The second reason I was left feeling dissatisfied was that the tension of the story seemed to peter out about a third of the way through the book, when the plot to bring down Cromwell proved to be linked to necromancers in Germany, the very place Joanna's fiancé had disappeared after their aborted wedding.  I admired The Crown for not going with the obvious romantic ending, but here The Tapestry devolved into just another complicated romance with a plot to kill Joanna thrown into the mix.  Paracelsus, Nostradamus, Dr. Faust - just not my thing.  And perhaps it's just me, but I wound up feeling that Joanna herself deserved a trip to Tower Hill far more than most of the people who wound up being executed in this story.  Although she relented at the last minute (apparently in The Chalice), she did wind up inadvertently destroying the marriage of Henry VIII and Anne of Cleves.  Joanna spent much of The Tapestry feeling like a hypocrite.  Well, if the shoe fits...

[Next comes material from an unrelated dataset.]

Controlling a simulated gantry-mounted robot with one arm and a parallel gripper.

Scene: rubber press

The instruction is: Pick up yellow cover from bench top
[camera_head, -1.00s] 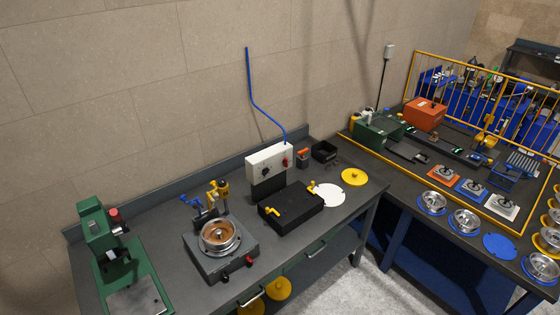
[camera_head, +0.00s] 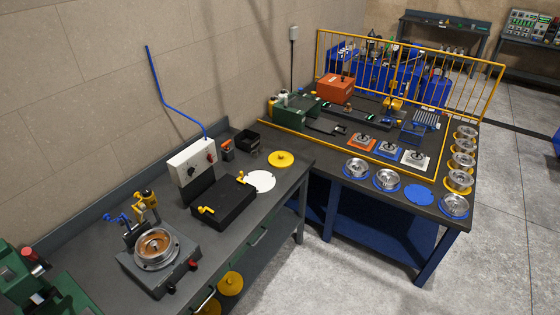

I suppose I am judging this book so harshly because I expected so much from it, and, in my opinion, it didn't deliver.  Also, I wish Ms. Bilyeau had included Julia Fox's excellent biography of Jane Boleyn (the evil Lady Rochford here), or Hilary Mantel's sympathetic portrayal of Thomas Cromwell in her two Booker Prize winning novels in her bibliography.  It might have led to far more accurate and nuanced depictions of real persons, but of course, that would eliminated such black and ruthless villains from the plot. I realize The Tapestry is fiction, but I prefer it when assimilating the historical record into the story is done seamlessly.